テックス板更新など防除徹底

収穫期までミカンコミバエの誘殺ゼロが続けば検査合格でパッションフルーツも島外に移動できる。瀬戸内町が取り組んでいる島外でのPRのための販促フェアも実施可能だ(資料写真)

瀬戸内町ではパッション期待、事前申請周知
20週連続誘殺ゼロ

 農林水産省植物防疫所は11日、奄美群島におけるミカンコミバエの誘殺状況(5月9日現在)を発表した。最新週の5月3~9日までの誘殺状況は緊急防除区域内外ともにゼロ。緊急防除区域の奄美大島(加計呂麻・請・与路島を含む)の誘殺ゼロは20週連続。
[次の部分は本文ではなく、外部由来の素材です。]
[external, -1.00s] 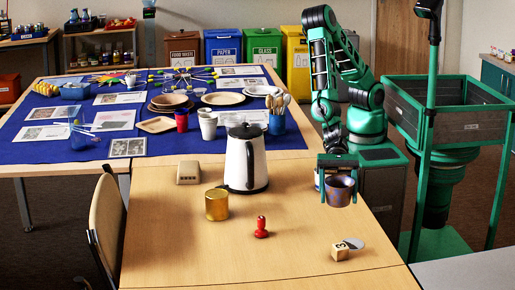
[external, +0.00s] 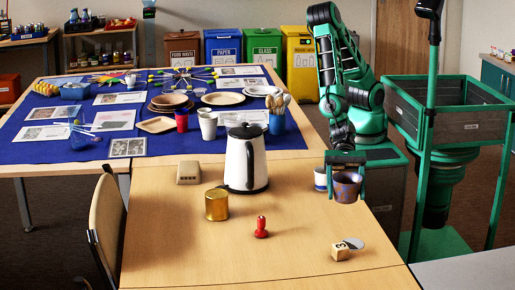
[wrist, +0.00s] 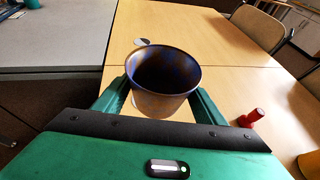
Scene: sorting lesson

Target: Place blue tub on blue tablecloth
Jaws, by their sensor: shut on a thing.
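My gripper (external: 346,180) is shut on a bluish-brown pot (external: 347,188), held upright above the right edge of the wooden table. In the wrist view the pot (wrist: 160,98) sits between the fingers, with its dark blue inside showing and looking empty. The blue tablecloth (external: 40,152) covers the table at the back left, apart from my gripper. A blue tub-like container (external: 75,92) also sits on that cloth.
A white kettle (external: 240,160), gold tin (external: 216,205), beige box (external: 188,173), red stamp (external: 261,228) and numbered wooden block (external: 341,253) stand on the bare table. The cloth carries papers, plates, cups and a utensil pot (external: 277,124). A chair (external: 107,215) stands at left.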

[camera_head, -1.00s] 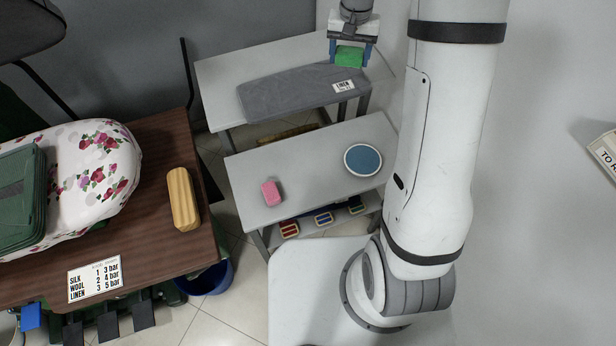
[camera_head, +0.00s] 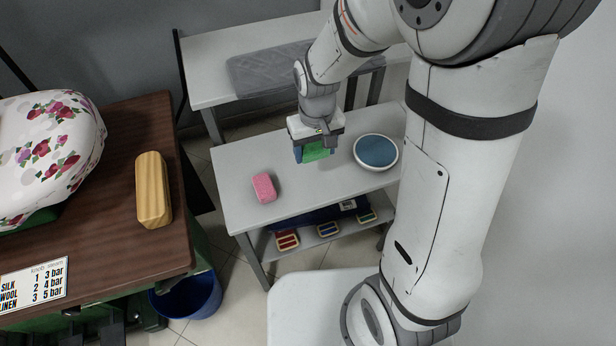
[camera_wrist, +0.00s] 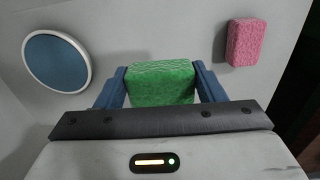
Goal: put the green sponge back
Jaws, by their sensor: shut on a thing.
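The green sponge (camera_head: 317,151) is between the blue fingers of my gripper (camera_head: 313,154), which is shut on it. My gripper holds it above the grey table (camera_head: 235,208), between a pink sponge (camera_head: 264,187) and a round dish with a blue inside (camera_head: 376,151). In the wrist view the green sponge (camera_wrist: 162,83) fills the space between the fingers, with the dish (camera_wrist: 57,61) at the left and the pink sponge (camera_wrist: 246,43) at the right. Whether the green sponge touches the table I cannot tell.
Behind stands another table (camera_head: 210,75) with a grey padded board (camera_head: 262,70). Below the grey table is a shelf with several coloured brushes or blocks (camera_head: 328,229). At the left a brown table (camera_head: 125,235) carries a wooden block (camera_head: 153,190). A blue bucket (camera_head: 188,298) is on the floor.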

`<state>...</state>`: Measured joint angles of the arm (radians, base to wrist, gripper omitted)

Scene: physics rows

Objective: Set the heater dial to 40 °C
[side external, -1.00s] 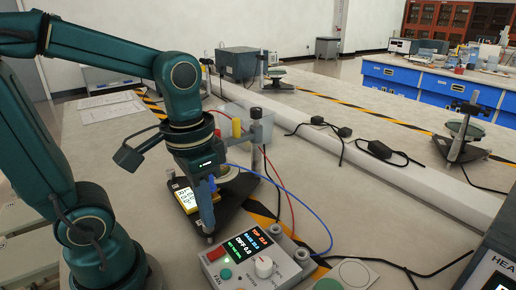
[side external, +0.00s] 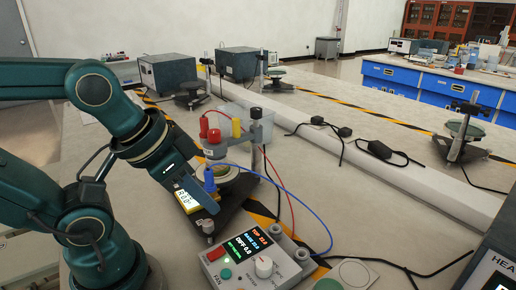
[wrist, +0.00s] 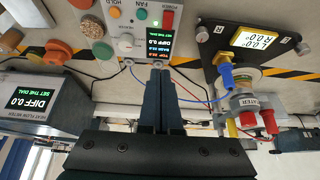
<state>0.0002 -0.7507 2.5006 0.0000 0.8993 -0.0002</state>
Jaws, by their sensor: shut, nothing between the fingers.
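The control box (side external: 223,275) stands at the front middle in the side view, with a white dial (side external: 263,266) beside its screen (side external: 249,244). In the wrist view the white dial (wrist: 125,43) sits left of the screen (wrist: 159,40), which reads DIFF 0.0; its pointer setting is too small to read. My gripper (side external: 212,207) is shut and empty, tilted, up and left of the box and apart from the dial in the side view. In the wrist view my gripper's fingertips (wrist: 160,68) are near the screen's edge, right of the dial.
Blue and red cables arc beside the box. Bench space right of the cables is mostly clear.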

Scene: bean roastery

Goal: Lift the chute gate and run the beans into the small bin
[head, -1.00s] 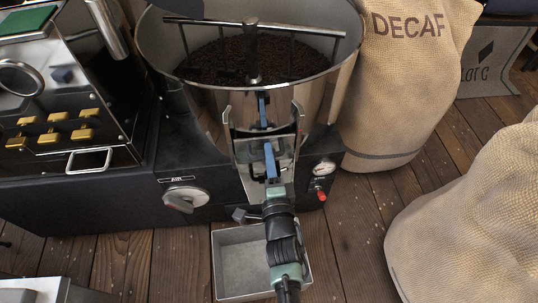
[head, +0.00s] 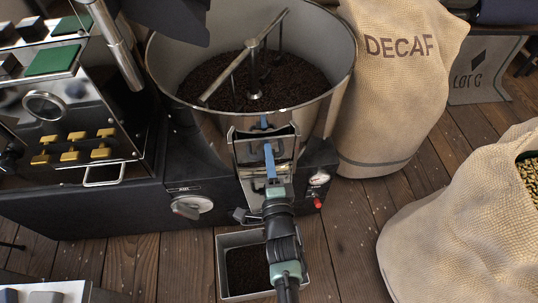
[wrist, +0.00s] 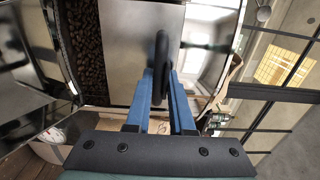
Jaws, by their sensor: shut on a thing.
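The metal chute gate (head: 284,147) is at the front of the round drum, with its plate raised in the chute. The wrist view shows the gate plate (wrist: 125,50) close up, with a dark loop handle (wrist: 162,62). My gripper (head: 270,160) has its blue fingers closed on this handle; the fingers also show in the wrist view (wrist: 161,95). Dark beans (wrist: 87,45) lie beside the plate in the wrist view. The small bin (head: 221,270) stands on the floor below the chute, with dark beans (head: 247,268) inside. My arm hides its right part.
The drum (head: 340,85) holds dark beans under a stirring arm (head: 254,75). A DECAF sack (head: 395,100) stands right of it, and another sack (head: 450,240) is nearer. A control panel (head: 75,120) is at left. Wooden floor (head: 340,235) is clear right of the bin.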

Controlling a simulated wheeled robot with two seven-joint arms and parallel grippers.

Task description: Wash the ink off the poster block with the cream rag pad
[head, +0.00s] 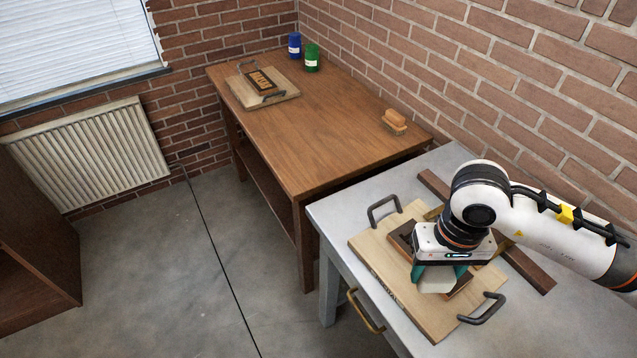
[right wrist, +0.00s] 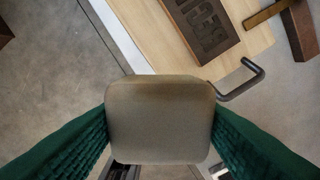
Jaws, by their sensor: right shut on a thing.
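My right gripper (head: 438,280) is shut on the cream rag pad (head: 436,284), which hangs between its green fingers. The pad fills the middle of the right wrist view (right wrist: 160,118) and looks greyish there. A brown block (head: 402,239) lies on a pale wooden board under my gripper, which hides much of it in the head view. The right wrist view shows raised letters on this block (right wrist: 203,27), past the pad's far edge. The pad appears to be above the block's near side; I cannot tell whether they touch. Ink on the block is hard to make out. My left gripper is out of view.
The board (head: 373,262) has dark handles (head: 384,212) at two corners and sits on a grey table (head: 340,208). A dark wooden bar (head: 527,270) lies behind it. The brown table holds another lettered block (head: 263,80), a brush (head: 395,122), a blue jar (head: 294,46) and a green jar (head: 312,58).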

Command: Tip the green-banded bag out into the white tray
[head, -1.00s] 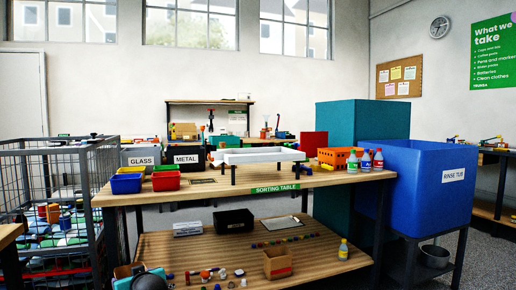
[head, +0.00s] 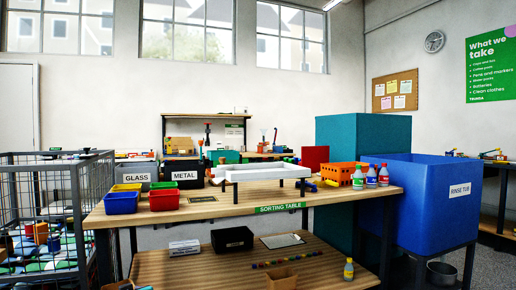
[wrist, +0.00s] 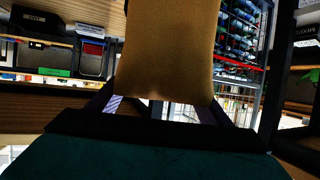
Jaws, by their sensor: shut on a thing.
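A plain tan bag (wrist: 168,50) fills the upper middle of the wrist view. My gripper (wrist: 160,104) is shut on it, with dark fingers at its lower corners. No green band shows on the side I see, and the bag's mouth is out of view. The white tray (head: 262,174) stands raised on dark legs on the sorting table in the head view. Its inside is seen too edge-on to tell what is in it. My gripper does not clearly show in the head view.
On the sorting table (head: 140,216) are red (head: 164,201), blue (head: 121,203) and yellow bins on the left, and an orange crate (head: 340,174) and bottles on the right. A blue rinse tub (head: 425,205) stands right; a wire cage (head: 75,215) stands left.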

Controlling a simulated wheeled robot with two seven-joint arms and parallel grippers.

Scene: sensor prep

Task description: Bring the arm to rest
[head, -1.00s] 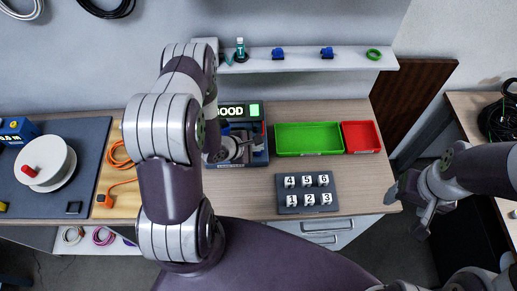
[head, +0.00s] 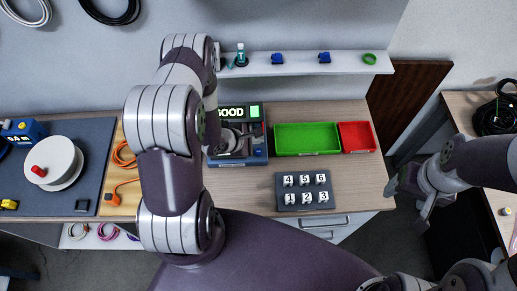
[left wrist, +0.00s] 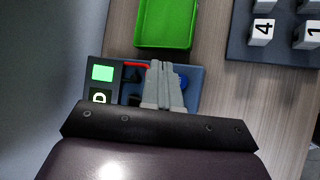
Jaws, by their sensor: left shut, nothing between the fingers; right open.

同島全域が「特定移動制限区域以外」となり、移動制限区域が解除された中、島外出荷は植防の検査合格が前提。関係機関は生産農家などに事前申請の必要性の周知を図っている。

 緊急防除区域の奄美大島の誘殺は、昨年12月15~21日の週に2匹(宇検村と瀬戸内町で1匹ずつ)確認されて以降、ゼロが続いている。喜界島・徳之島・沖永良部島・与論島の緊急防除区域以外は12月1~7日の週から23週連続誘殺ゼロ。

 昨年7月27日に加計呂麻島で最初に6匹の誘殺が確認された瀬戸内町。10月以降誘殺数が増加し、これまでの累計では700匹と奄美大島5市町村の中で最も多い。ミカンコミバエの成虫のうちオスの誘殺はゼロが続いているものの、メスの活動を示す寄生果実は年明け以降も確認、町は防除活動の徹底と積み重ねに全力を挙げている。

 町農林課によると、防除はテックス板(誘引薬剤と殺虫剤を含ませたもの)設置と果実調査などで対応。このうちテックス板は奄美大島側5500枚、加計呂麻島同、請・与路島1700枚とかなりの数を設置しており、「果樹園周辺だけでなく集落間の道路など至る所にテックス板を設置し、新たな発生となる世代交代を防止している」。

 誘引・殺虫効果を持続するため、1カ月~1カ月半ごとに町職員と委託作業員がテックス板を更新。今月も予定している。果実調査の方はグアバなど寄主植物の取り残し防止につながっており、最近も奄美大島側で30個のグアバ果実の取り残しが確認されたという。町など関係機関は果実の除去と同時に、所有者の理解のもと伐採にも取り組んでいる。

 同町の果樹農業でタンカンに次ぐ生産規模を誇るのがパッションフルーツ。面積2・6ヘクタール、生産量は今期約40㌧を計画しており、大和村などで生産されているスモモ同様、今月下旬から収穫できる見通し。誘殺数ゼロの継続で移動制限が解除され、パッションの島外出荷が期待されているが、生産農家などの中には無条件で島外に移動できるという誤った認識もみられるという。

 門司植物防疫所名瀬支所による同町での島外移動検査は19日(午前中が奄美大島側を対象にJA瀬戸内支所集選果場、午後が加計呂麻島対象に農林課瀬相倉庫)に計画されている。検査対象物は果実ではなく箱や袋、パックなど出荷に使用する資材。合格者にはラベルが配布され、出荷時にラベルを貼付することで島外に移動できる。町農林課は「検査を受けるには事前申請が必要。必ず役場か植防名瀬支所へ検査申請を行ってほしい」と呼びかけている。